The rest of that day was a lazy hungover one; lying in the back of the van in a Walmart parking lot, making phone calls and writing while Gabby napped. It was just fine. We needed a bit of a break anyway and that evening we were set to see Arctic Monkeys close out Austin City Limits. We needed our energy.
When the sun began setting we hopped in an Uber and it took us to Zilker Park.
Thousands of people swarmed the outside of it. They laughed and cavorted about, wearing wild and colorful outfits and holding giant signs. My favorite was a Yellow Submarine with LED lights running around the outline of it.
After a brief debacle trying to find the box office, we made our way inside the festival and headed directly to the Honda stage, where our great heroes were set to blow our minds in less than thirty minutes.

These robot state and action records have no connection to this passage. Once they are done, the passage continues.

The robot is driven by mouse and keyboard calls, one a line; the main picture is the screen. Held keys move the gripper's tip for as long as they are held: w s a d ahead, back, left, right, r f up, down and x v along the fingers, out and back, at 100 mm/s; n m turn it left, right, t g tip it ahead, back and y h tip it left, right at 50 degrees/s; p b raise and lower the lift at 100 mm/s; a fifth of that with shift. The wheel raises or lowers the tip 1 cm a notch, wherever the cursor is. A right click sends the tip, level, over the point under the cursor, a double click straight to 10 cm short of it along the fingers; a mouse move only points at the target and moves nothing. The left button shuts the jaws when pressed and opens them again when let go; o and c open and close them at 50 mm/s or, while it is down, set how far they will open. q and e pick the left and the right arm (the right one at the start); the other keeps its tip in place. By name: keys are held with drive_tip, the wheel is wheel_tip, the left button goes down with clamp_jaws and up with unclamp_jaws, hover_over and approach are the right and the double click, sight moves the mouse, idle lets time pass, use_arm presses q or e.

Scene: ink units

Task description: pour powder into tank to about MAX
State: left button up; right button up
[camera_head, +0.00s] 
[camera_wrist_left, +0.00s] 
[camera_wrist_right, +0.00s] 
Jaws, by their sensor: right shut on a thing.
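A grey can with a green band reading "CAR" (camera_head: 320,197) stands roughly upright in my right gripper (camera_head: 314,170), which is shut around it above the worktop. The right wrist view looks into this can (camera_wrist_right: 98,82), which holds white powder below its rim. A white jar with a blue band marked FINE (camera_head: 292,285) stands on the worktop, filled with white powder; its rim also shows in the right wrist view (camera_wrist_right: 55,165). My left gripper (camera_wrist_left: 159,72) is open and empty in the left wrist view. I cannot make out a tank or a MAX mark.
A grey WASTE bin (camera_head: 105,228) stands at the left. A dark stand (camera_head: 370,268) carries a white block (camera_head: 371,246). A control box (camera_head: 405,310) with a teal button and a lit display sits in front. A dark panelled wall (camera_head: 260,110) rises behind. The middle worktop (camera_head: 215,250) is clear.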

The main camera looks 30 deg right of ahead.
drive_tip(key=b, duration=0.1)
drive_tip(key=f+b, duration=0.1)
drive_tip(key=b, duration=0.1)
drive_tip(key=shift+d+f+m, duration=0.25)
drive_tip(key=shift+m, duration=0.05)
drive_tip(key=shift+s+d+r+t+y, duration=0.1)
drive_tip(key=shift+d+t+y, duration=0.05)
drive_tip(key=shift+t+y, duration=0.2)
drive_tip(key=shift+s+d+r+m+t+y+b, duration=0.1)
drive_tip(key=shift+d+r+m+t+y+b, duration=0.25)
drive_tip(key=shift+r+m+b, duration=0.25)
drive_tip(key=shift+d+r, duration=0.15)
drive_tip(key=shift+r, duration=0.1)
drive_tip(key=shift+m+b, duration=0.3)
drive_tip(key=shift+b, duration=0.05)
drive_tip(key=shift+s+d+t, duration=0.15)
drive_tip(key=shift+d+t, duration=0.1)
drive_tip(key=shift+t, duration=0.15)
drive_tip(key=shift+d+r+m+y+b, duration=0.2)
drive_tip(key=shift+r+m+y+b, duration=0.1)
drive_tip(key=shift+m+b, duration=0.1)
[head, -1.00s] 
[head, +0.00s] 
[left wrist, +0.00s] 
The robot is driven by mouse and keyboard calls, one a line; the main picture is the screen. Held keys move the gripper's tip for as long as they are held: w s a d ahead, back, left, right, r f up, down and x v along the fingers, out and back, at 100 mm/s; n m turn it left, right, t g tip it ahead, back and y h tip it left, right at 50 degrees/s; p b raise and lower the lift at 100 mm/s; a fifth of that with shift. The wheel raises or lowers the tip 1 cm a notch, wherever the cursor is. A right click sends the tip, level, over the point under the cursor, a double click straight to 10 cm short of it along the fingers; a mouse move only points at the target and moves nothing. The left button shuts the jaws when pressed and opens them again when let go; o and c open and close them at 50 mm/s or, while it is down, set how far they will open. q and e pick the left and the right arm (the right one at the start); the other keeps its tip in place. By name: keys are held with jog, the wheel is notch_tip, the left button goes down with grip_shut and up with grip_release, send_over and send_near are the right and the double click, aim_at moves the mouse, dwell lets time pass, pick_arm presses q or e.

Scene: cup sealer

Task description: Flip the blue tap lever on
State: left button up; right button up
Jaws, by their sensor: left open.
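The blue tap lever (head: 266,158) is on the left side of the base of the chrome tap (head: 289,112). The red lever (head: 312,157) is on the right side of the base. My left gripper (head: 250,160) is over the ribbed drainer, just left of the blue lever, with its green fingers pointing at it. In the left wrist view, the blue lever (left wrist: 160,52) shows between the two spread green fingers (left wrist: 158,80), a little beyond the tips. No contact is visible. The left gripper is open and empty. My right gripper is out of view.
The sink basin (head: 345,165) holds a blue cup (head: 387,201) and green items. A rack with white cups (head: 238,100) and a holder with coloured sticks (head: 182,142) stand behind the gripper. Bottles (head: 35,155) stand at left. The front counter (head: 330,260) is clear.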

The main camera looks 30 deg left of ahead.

We made our way through awful mud in our brand new shoes (“screw it we’ll buy brand newer ones”) and found a nice little spot before the stage. The band did not disappoint. They played for a solid hour and a half, exchanging moments of unremitting thunder and thoughtful, measured cool. Their new album sounds like outer space lounge-y future jazz. It’s rather strange, but I love it. I loved the whole thing, really, and Gabby and I were both in awe to have seen these gentleman two nights in a row in both incredibly intimate and incredibly epic settings.
After the final chord was struck and the lights came back on, Joe Cocker’s rendition of “With a Little Help from My Friends” came on and we wandered back out into the night playing air guitar and singing gospel harmonies with surreal memories of those electric supermen still buzzing in our minds.
The following morning we had a great brunch at Chez Zee as cold rain poured down outside and then it was back into Fishtank once more for a long journey toward Little Rock, Arkansas.